§ **PROBLEM REQUIREMENTS**
Return the data exactly, with all pictures removed.

§ **MATERIAL**
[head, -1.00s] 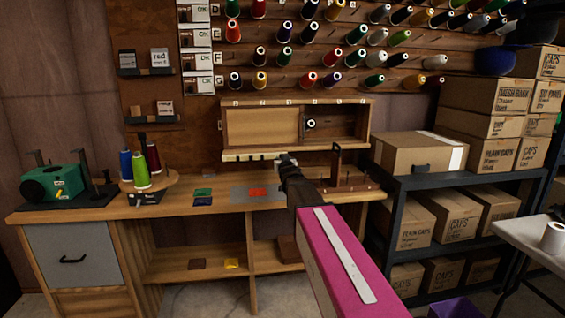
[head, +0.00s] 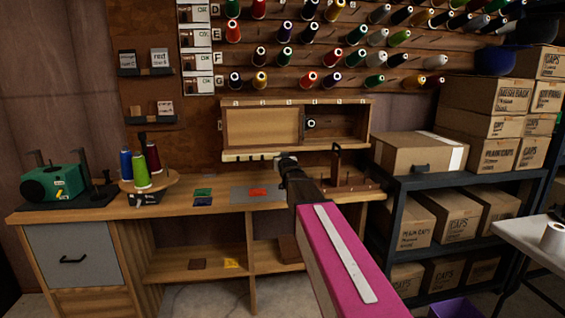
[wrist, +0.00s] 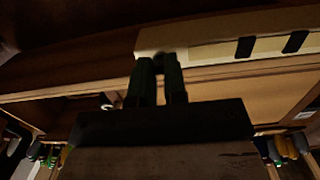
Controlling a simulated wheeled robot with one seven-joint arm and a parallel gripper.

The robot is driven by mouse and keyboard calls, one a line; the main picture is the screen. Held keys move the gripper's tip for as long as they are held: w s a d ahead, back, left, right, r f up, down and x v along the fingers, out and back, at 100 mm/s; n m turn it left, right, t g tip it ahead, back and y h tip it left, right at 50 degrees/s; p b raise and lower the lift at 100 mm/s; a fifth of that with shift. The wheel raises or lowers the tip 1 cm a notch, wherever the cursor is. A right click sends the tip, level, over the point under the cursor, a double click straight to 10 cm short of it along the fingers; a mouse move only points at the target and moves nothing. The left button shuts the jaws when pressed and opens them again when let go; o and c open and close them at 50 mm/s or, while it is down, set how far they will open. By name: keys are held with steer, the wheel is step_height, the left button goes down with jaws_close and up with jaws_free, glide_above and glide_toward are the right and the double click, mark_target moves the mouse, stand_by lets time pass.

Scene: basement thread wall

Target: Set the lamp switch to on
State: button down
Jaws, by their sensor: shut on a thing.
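A pale lamp bar (head: 250,156) with dark marks runs under the front edge of the wooden wall cabinet (head: 262,128). In the wrist view the bar (wrist: 215,48) shows close up, with dark patches on its face. My gripper (head: 285,158) is at the right end of the bar in the head view. In the wrist view its two dark fingers (wrist: 158,62) meet the bar's end with a narrow gap between them. They are shut on a small part there, seemingly the lamp switch, which the fingers mostly hide. I cannot tell the switch's setting.
The workbench (head: 170,215) lies below, with a green machine (head: 55,184), thread cones (head: 140,168) and small coloured patches. A dark rack (head: 400,182) with cardboard boxes stands right. Thread spools line the wall above the cabinet.

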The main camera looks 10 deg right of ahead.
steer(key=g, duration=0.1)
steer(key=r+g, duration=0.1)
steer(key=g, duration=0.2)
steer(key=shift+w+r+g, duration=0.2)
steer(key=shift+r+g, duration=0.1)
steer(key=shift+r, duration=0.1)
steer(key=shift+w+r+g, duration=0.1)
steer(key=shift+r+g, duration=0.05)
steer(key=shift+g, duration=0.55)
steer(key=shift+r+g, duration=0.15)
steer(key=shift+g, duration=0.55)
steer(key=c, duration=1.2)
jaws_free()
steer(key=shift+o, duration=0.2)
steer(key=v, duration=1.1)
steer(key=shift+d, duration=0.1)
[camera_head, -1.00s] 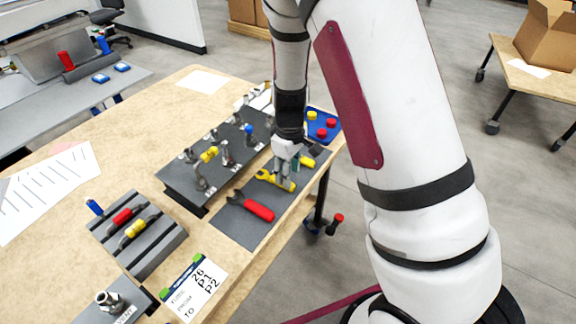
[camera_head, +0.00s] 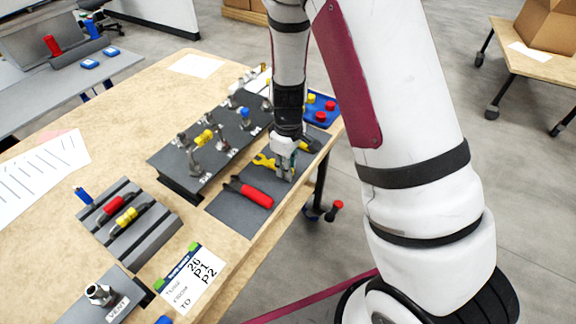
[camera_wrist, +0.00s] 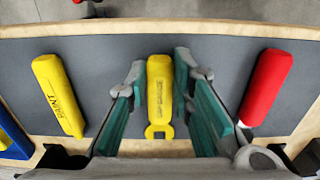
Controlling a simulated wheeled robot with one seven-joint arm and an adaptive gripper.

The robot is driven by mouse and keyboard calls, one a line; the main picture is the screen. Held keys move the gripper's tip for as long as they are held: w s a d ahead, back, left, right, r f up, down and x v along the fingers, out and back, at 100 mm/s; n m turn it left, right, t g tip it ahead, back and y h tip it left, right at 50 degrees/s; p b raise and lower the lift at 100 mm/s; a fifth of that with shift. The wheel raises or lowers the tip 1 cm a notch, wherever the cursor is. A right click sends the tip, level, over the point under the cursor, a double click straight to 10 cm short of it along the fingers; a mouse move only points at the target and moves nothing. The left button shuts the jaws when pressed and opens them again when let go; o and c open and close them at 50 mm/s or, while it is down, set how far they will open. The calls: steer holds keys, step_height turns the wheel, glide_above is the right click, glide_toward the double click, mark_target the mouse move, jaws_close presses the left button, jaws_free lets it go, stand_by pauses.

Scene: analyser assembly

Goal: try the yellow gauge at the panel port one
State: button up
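The yellow gauge (camera_wrist: 160,92), with "CAP GAUGE" on its handle and a forked end, lies on a dark mat (camera_wrist: 215,60). In the head view its forked yellow end (camera_head: 263,160) shows left of my gripper (camera_head: 286,176), which hides the rest. In the wrist view my gripper (camera_wrist: 163,95) is open, with one teal-padded finger on each side of the gauge and gaps between. The dark panel (camera_head: 172,164) carries several metal fittings, one with a yellow part (camera_head: 203,138) and one with a blue part (camera_head: 245,113). I cannot tell which is port one.
A red-handled tool (camera_wrist: 267,85) lies right of the gauge, and another yellow-handled tool (camera_wrist: 58,95) lies left. A grey rack (camera_head: 150,240) holds blue, red and yellow pieces. A blue tray (camera_head: 326,119) with red and yellow knobs stands behind.

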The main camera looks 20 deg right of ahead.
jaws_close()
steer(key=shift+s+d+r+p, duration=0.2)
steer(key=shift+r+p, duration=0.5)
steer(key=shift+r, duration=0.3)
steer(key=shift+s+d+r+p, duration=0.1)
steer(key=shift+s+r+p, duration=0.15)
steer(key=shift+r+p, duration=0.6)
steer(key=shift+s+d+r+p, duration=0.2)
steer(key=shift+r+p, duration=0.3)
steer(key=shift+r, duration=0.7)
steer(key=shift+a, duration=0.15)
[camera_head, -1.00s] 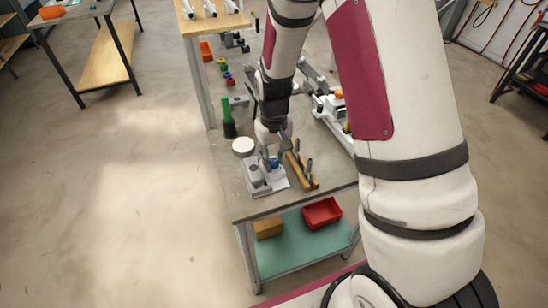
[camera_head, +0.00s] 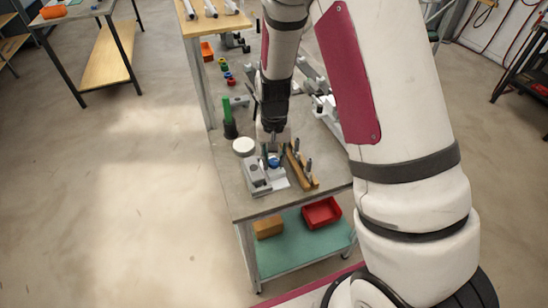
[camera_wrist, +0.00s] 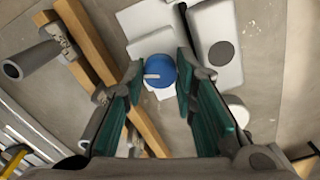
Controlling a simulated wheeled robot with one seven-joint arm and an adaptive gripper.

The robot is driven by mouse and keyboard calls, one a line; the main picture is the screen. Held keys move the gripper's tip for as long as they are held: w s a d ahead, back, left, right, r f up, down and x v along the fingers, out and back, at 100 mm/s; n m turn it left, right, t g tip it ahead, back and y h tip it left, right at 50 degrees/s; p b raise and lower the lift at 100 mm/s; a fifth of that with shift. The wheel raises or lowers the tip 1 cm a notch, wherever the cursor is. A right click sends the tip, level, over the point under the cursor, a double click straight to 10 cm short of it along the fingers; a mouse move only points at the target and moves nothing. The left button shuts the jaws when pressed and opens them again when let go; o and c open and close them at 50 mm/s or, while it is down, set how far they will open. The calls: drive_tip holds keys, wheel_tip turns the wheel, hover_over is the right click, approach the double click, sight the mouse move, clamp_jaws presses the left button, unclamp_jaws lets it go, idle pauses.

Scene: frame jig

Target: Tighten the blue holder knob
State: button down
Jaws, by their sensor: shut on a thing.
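The blue holder knob (camera_wrist: 159,70) is a round blue ball with a pale mark on its face. It shows between my gripper's fingertips (camera_wrist: 160,76) in the wrist view, with one teal-padded finger on each side. My gripper is shut on it. In the head view the knob (camera_head: 274,161) is a small blue spot just under my gripper (camera_head: 272,150), beside the grey-white holder block (camera_head: 257,176). In the wrist view this block (camera_wrist: 218,45), with a dark round spot on top, lies right of the knob. The knob's underside is hidden.
A wooden rack (camera_head: 306,178) with upright tools stands close on the right of the knob in the head view. A round white lid-like thing (camera_head: 244,146) and a green-and-black bottle (camera_head: 229,120) stand to the left. A red bin (camera_head: 321,212) is on the lower shelf.

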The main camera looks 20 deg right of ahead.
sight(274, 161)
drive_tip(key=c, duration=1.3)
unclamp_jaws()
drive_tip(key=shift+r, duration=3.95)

§ **TASK RESULT**
[head, -1.00s] 
[head, +0.00s] 
[wrist, +0.00s] 
Controlling a simulated wheeled robot with one seven-joint arm and a parallel gripper.

The robot is driven by mouse and keyboard calls, one a line; the main picture is the screen. Held keys move the gripper's tip for as long as they are held: w s a d ahead, back, left, right, r f up, down and x v along the fingers, out and back, at 100 mm/s; n m turn it left, right, t g tip it ahead, back and y h tip it left, right at 50 degrees/s; p b raise and lower the lift at 100 mm/s; a fifth of that with shift. The wheel raises or lowers the tip 1 cm a notch, wherever the cursor is. A right click sends the tip, level, over the point under the cursor, a double click straight to 10 cm short of it along the fingers; a mouse move only points at the target and moves nothing. The left button shuts the jaws when pressed and opens them again when let go; o and c open and close them at 50 mm/s or, while it is down, set how far they will open. By name: keys are held with steer, the wheel is step_height, the left button goes down with jaws_close and up with jaws_free, glide_above and glide_toward are the right and the double click, mark_target moves the mouse, stand_by lets time pass.

Scene: basement thread wall

Target: Set the lamp switch to on
State: button down
Jaws, by their sensor: shut on a thing.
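A pale lamp bar (head: 250,156) with dark marks runs under the front edge of the wooden wall cabinet (head: 262,128). In the wrist view the bar (wrist: 215,48) shows close up, with dark patches on its face. My gripper (head: 285,158) is at the right end of the bar in the head view. In the wrist view its two dark fingers (wrist: 158,62) meet the bar's end with a narrow gap between them. They are shut on a small part there, seemingly the lamp switch, which the fingers mostly hide. I cannot tell the switch's setting.
The workbench (head: 170,215) lies below, with a green machine (head: 55,184), thread cones (head: 140,168) and small coloured patches. A dark rack (head: 400,182) with cardboard boxes stands right. Thread spools line the wall above the cabinet.

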The main camera looks 10 deg right of ahead.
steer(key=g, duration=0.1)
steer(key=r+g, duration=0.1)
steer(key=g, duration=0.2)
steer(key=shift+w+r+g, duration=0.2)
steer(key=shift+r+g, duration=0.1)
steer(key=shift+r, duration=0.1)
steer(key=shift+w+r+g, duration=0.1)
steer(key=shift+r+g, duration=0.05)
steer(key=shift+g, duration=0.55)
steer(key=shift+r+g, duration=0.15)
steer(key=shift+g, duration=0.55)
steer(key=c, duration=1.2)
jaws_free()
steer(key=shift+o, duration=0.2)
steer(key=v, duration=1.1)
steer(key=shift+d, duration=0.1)
[camera_head, -1.00s] 
[camera_head, +0.00s] 
[camera_wrist, +0.00s] 
Controlling a simulated wheeled robot with one seven-joint arm and an adaptive gripper.

The robot is driven by mouse and keyboard calls, one a line; the main picture is the screen. Held keys move the gripper's tip for as long as they are held: w s a d ahead, back, left, right, r f up, down and x v along the fingers, out and back, at 100 mm/s; n m turn it left, right, t g tip it ahead, back and y h tip it left, right at 50 degrees/s; p b raise and lower the lift at 100 mm/s; a fifth of that with shift. The wheel raises or lowers the tip 1 cm a notch, wherever the cursor is. A right click sends the tip, level, over the point under the cursor, a double click straight to 10 cm short of it along the fingers; a mouse move only points at the target and moves nothing. The left button shuts the jaws when pressed and opens them again when let go; o and c open and close them at 50 mm/s or, while it is down, set how far they will open. The calls: steer holds keys, step_height turns the wheel, glide_above is the right click, glide_toward the double click, mark_target the mouse move, jaws_close presses the left button, jaws_free lets it go, stand_by pauses.

Scene: analyser assembly

Goal: try the yellow gauge at the panel port one
State: button up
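The yellow gauge (camera_wrist: 160,92), with "CAP GAUGE" on its handle and a forked end, lies on a dark mat (camera_wrist: 215,60). In the head view its forked yellow end (camera_head: 263,160) shows left of my gripper (camera_head: 286,176), which hides the rest. In the wrist view my gripper (camera_wrist: 163,95) is open, with one teal-padded finger on each side of the gauge and gaps between. The dark panel (camera_head: 172,164) carries several metal fittings, one with a yellow part (camera_head: 203,138) and one with a blue part (camera_head: 245,113). I cannot tell which is port one.
A red-handled tool (camera_wrist: 267,85) lies right of the gauge, and another yellow-handled tool (camera_wrist: 58,95) lies left. A grey rack (camera_head: 150,240) holds blue, red and yellow pieces. A blue tray (camera_head: 326,119) with red and yellow knobs stands behind.

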The main camera looks 20 deg right of ahead.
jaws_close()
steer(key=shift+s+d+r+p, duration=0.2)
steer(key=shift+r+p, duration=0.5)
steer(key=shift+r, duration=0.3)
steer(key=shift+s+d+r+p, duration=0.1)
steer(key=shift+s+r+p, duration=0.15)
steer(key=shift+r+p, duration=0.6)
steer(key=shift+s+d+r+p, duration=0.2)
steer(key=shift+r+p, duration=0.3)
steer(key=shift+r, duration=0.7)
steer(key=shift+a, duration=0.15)
[camera_head, -1.00s] 
[camera_head, +0.00s] 
[camera_wrist, +0.00s] 
Controlling a simulated wheeled robot with one seven-joint arm and an adaptive gripper.

The robot is driven by mouse and keyboard calls, one a line; the main picture is the screen. Held keys move the gripper's tip for as long as they are held: w s a d ahead, back, left, right, r f up, down and x v along the fingers, out and back, at 100 mm/s; n m turn it left, right, t g tip it ahead, back and y h tip it left, right at 50 degrees/s; p b raise and lower the lift at 100 mm/s; a fifth of that with shift. The wheel raises or lowers the tip 1 cm a notch, wherever the cursor is. A right click sends the tip, level, over the point under the cursor, a double click straight to 10 cm short of it along the fingers; a mouse move only points at the target and moves nothing. The left button shuts the jaws when pressed and opens them again when let go; o and c open and close them at 50 mm/s or, while it is down, set how far they will open. The calls: drive_tip holds keys, wheel_tip turns the wheel, hover_over is the right click, approach the double click, sight the mouse move, clamp_jaws presses the left button, unclamp_jaws lets it go, idle pauses.

Scene: frame jig

Target: Tighten the blue holder knob
State: button down
Jaws, by their sensor: shut on a thing.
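The blue holder knob (camera_wrist: 159,70) is a round blue ball with a pale mark on its face. It shows between my gripper's fingertips (camera_wrist: 160,76) in the wrist view, with one teal-padded finger on each side. My gripper is shut on it. In the head view the knob (camera_head: 274,161) is a small blue spot just under my gripper (camera_head: 272,150), beside the grey-white holder block (camera_head: 257,176). In the wrist view this block (camera_wrist: 218,45), with a dark round spot on top, lies right of the knob. The knob's underside is hidden.
A wooden rack (camera_head: 306,178) with upright tools stands close on the right of the knob in the head view. A round white lid-like thing (camera_head: 244,146) and a green-and-black bottle (camera_head: 229,120) stand to the left. A red bin (camera_head: 321,212) is on the lower shelf.

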The main camera looks 20 deg right of ahead.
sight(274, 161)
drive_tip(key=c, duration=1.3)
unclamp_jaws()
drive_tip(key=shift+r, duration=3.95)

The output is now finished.